→ **The problem**: Gather every line from the entries below that includes "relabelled".

→ **Records supplied**:
══════════

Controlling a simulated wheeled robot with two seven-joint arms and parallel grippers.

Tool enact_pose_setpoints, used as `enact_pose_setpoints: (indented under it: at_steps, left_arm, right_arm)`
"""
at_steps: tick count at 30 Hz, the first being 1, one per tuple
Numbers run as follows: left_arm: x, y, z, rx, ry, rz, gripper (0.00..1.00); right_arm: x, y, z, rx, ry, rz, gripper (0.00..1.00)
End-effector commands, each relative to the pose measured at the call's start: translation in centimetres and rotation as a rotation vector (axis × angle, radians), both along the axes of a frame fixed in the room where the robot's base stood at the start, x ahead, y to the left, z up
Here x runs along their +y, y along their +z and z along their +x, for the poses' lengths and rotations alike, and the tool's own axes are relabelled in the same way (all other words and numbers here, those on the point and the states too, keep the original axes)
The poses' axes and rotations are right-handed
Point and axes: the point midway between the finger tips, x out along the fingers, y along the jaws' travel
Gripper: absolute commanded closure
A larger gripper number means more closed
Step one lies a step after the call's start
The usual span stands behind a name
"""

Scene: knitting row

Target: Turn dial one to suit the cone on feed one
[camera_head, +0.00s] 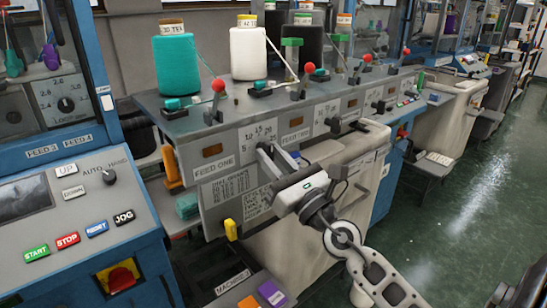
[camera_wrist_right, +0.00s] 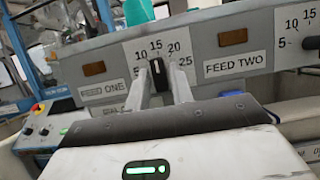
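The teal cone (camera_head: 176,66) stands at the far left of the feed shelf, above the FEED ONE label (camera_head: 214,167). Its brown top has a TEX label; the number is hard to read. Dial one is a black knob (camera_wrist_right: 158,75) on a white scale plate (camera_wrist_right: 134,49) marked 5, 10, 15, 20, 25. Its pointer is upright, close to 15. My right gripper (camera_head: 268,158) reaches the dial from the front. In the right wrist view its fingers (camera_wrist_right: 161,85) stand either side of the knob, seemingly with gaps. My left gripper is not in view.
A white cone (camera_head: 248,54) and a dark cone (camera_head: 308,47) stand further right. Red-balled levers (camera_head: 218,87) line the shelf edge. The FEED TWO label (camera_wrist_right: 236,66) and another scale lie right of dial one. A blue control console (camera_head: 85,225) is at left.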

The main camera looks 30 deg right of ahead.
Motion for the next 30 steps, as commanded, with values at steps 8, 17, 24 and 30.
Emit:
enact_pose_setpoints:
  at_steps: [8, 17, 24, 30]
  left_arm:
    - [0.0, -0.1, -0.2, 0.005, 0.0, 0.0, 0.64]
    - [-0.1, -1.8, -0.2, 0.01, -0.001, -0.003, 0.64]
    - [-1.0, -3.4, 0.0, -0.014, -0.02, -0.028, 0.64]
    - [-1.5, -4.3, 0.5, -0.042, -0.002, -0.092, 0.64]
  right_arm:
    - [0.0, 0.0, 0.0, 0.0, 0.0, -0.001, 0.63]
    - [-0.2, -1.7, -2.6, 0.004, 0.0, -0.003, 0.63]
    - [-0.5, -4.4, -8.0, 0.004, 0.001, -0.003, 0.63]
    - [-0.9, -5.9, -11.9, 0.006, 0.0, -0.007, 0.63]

══════════

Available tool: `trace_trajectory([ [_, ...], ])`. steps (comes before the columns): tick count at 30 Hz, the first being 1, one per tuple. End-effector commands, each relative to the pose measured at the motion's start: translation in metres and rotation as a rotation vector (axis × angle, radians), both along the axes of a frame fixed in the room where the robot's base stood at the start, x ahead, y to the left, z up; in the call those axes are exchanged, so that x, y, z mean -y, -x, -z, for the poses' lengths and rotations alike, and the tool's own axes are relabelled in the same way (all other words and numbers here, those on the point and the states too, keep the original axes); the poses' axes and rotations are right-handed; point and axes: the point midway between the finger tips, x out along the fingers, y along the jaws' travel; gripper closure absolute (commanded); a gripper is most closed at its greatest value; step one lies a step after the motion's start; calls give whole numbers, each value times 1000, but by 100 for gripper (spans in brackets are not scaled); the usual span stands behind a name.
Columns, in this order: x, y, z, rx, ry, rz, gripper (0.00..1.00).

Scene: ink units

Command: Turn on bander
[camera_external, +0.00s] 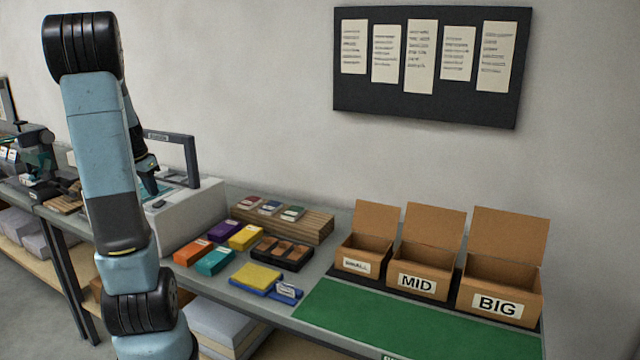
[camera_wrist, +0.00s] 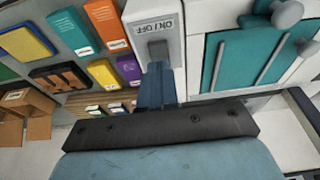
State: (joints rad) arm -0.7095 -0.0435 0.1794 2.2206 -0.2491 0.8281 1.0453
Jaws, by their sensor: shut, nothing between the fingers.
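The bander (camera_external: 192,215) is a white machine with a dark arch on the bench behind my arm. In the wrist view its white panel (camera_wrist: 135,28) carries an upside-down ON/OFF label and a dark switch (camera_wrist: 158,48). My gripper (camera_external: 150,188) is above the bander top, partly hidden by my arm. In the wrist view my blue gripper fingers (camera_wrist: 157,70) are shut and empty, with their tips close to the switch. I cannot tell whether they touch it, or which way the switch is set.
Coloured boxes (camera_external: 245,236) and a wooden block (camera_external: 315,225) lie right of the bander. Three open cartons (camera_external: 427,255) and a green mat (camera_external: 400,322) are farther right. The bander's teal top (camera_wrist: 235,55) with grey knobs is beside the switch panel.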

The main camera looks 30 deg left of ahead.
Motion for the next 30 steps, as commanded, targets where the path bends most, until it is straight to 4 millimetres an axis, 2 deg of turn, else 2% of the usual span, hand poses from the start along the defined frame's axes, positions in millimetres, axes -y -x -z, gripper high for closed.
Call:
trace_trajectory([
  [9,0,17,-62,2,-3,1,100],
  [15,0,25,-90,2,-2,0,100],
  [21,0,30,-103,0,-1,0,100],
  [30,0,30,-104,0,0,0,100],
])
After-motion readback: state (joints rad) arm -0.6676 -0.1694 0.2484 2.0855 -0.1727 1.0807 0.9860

══════════

→ **Exercise solution**:
Here x runs along their +y, y along their +z and z along their +x, for the poses' lengths and rotations alike, and the tool's own axes are relabelled in the same way (all other words and numbers here, those on the point and the states too, keep the original axes)
Available tool: `trace_trajectory([ [_, ...], ])`. steps (comes before the columns): tick count at 30 Hz, the first being 1, one per tuple. End-effector commands, each relative to the pose measured at the motion's start: translation in metres and rotation as a rotation vector (axis × angle, radians), both along the axes of a frame fixed in the room where the robot's base stood at the start, x ahead, y to the left, z up; in the call those axes are exchanged, so that x, y, z mean -y, -x, -z, for the poses' lengths and rotations alike, and the tool's own axes are relabelled in the same way (all other words and numbers here, those on the point and the states too, keep the original axes); the poses' axes and rotations are right-handed; point and axes: the point midway between the finger tips, x out along the fingers, y along the jaws' travel; gripper closure absolute (commanded); a gripper is most closed at its greatest value; step one lies a step after the motion's start; calls give whole numbers, each value times 1000, but by 100 for gripper (spans in brackets are not scaled); the usual span stands behind a name.

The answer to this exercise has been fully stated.